Buna karşılık Hindistan'da kedi dışında bütün hayvanlar Budha'nın koruması altındaydı. Efsaneye göre, Budha ölürken bütün hayvanların hazır olmasını emretmiş, Budha'nın kedisi dışında bütün hayvanlar ordaymış. Bu öykü iki şekilde anlatılır: Birincisine göre, Budha'nın kedisi uyuyakaldığı için gecikmişti. İkincisine göreyse; hazır olduğu halde, tam Budha nirvanaya ulaştığı anda önüne çıkan bir fareyi öldürmüştü. Ama yine de, bu uygunsuz zamanda yapılan gaf bile sonunda bağışlandı. Ve günümüzde, Hindu Dini, her müridin "evinde bir kedi beslemesini" emretmekle kalmayıp, ayrıca "her kim bir kedi öldürürse, o kişi ormanın derinliklerine çekilip, kendini o günahtan arındırana kadar hayvanlara adamalıdır" demektedir.

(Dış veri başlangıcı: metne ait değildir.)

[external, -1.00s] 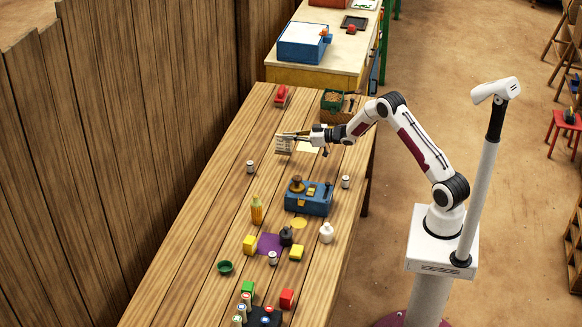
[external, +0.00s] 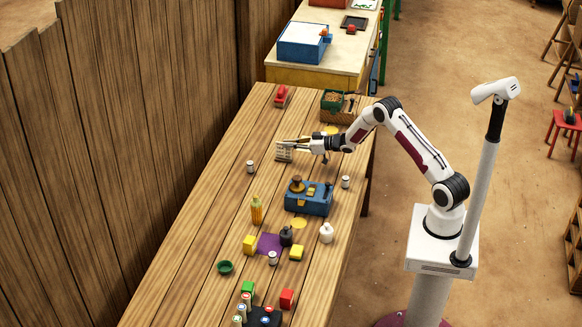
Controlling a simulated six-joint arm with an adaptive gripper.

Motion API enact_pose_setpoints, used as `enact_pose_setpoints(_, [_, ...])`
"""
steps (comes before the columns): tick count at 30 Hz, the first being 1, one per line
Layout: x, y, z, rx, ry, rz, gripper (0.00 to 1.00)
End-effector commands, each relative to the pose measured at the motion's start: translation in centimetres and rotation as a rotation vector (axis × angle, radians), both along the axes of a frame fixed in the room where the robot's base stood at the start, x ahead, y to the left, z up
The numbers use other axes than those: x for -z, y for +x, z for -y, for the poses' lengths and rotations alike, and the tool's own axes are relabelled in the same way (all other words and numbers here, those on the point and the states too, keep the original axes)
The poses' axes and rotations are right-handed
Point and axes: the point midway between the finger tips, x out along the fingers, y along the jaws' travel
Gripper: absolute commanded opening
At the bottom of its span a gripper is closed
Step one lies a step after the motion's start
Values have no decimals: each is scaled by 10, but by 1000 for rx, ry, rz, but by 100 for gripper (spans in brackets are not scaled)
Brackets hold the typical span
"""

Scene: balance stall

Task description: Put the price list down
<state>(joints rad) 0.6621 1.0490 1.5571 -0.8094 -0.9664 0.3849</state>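The price list (external: 284,155) is a small pale card with dark lines, in the external view at the far part of the wooden table, left of my gripper. My gripper (external: 290,144) points left, with its fingers at the card's upper edge, and appears shut on it. The card is low, close to the tabletop. I cannot tell whether its lower edge touches the wood. The fingertips are small and partly merge with the card.
A red object (external: 281,96) and a green-and-wood crate (external: 338,104) stand farther back. The table (external: 215,180) is bare to the left.

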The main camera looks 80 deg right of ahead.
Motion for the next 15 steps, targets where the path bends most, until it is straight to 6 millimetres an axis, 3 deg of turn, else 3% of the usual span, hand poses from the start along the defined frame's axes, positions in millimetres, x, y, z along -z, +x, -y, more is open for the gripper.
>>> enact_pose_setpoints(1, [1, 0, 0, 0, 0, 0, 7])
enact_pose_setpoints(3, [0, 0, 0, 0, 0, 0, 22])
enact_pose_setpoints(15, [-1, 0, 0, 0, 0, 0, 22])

En ünlü iki kedi türünün geldiği Burma ve Siyam'da da, Mısır'da olduğu gibi tapınakların korumasıyla görevlendirilen, daha da önemlisi bir bedenden ötekine geçişte büyük rol oynayan kediler vardı. Ruhların bir süre için, kutsal bir kedinin bedeninde yaşadığına inanılırdı.

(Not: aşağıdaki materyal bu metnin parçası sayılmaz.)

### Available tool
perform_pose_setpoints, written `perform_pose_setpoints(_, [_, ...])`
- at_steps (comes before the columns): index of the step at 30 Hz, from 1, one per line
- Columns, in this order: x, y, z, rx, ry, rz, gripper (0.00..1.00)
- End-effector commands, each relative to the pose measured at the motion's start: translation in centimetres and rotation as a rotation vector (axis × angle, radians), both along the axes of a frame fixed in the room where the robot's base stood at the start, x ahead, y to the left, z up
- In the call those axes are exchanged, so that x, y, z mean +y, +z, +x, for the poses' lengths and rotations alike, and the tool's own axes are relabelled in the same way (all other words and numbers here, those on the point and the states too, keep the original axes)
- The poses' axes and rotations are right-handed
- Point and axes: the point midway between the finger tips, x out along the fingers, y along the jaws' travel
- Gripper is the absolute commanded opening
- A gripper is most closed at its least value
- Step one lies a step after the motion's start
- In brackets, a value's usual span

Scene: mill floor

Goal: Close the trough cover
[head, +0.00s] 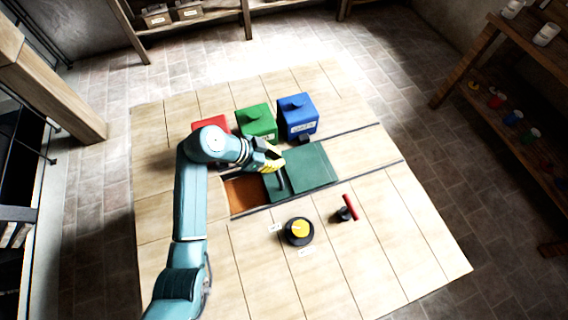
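The green trough cover (311,169) lies between two dark rails on the wooden table, with an upright handle (282,181) near its left end. Left of it, part of the trough (243,195) is uncovered and shows an orange-brown inside. My gripper (274,167), with yellow fingers, is over the left part of the cover, close to the handle's far end. I cannot tell whether it touches the handle or how far its fingers are apart.
Red (209,126), green (257,122) and blue (297,115) boxes stand behind the trough, close to my arm. In front are a black dial with a yellow top (299,231) and a red-handled lever (349,208). The table's front right is clear.

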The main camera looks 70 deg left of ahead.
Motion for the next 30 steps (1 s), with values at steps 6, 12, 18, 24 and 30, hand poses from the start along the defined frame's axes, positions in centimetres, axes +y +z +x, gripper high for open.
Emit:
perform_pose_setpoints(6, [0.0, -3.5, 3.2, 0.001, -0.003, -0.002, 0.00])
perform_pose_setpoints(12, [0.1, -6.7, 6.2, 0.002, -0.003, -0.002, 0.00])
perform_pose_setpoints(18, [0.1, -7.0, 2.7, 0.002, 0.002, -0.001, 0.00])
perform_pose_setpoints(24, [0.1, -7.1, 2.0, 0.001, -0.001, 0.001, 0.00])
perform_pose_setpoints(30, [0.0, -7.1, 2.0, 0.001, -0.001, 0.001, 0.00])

Japonya'da bu inanış daha da ileri götürülmüştü. Kedinin dindeki önemi öldükten sonra bile sürerdi. Ve Tokyolu geyşalar, işi, müşterilerini eğlendirmek için çaldıkları "samisen" adlı sazın tellerinin yapımında kullanılan kedi bağırsağını elde etmek için öldürülen kedilerin ruhlarına ayin düzenlemek için para toplamak amacıyla, vakıf kurmaya kadar vardırmışlardı. 1602'ye kadar, Japonya'da kedilerin de, köpekler gibi tasmayla gezdikleri kayda değer. Kyoto hükümeti, o yıl ipek böceği sanayiine zarar veren farelerin hakkından gelebilsinler diye, kedilerin serbest bırakılmasını öngören bir yasa çıkarttı. Aynı şekilde, tapınaklardaki kediler de papirüsleri kemiren fareleri öldürmek kutsal göreviyle, serbest bırakıldılar. Herhalde onlar da fare avından arta kalan sürede papirüs rulolarıyla büyük bir keyifle oynamışlardır.

Eski Çin'de kediye tapılmadıysa da, her evde bir kedi sureti bulunur, evi koruyan Aile Ocağı Tanrısı'nın yaşayan yardımcıları olarak görüldüklerinden, şans getirdiklerine inanılırdı. Bir kediyi tasma takarak evde tutarlardı, ancak diğer kedilerle, yavruların istedikleri gibi girip çıkmakta özgür bırakılırdı. Bağlı tutulan kediye de iyi bakılırdı. Çin geleneğine göre, ister dişi, ister erkek olsun, gördüğü saygı yaşıyla orantılı olarak artardı. Mısır'da ki gibi, Çin'de de köylüler kedinin gözündeki parıltının, geceleri kötü ruhları uzaklaştırıldığına inanmakla birlikte, onlar bu göz merakını Mısırlılardan daha ileri götürmüşlerdir. Çinliler kedinin gözünden zamanı bilebileceklerine ve kedinin şafaktan sonra kısılmaya başlayan gözbebeğini, öğlende kıl inceliğinde bir dikey haline geldiğine inanırlardı.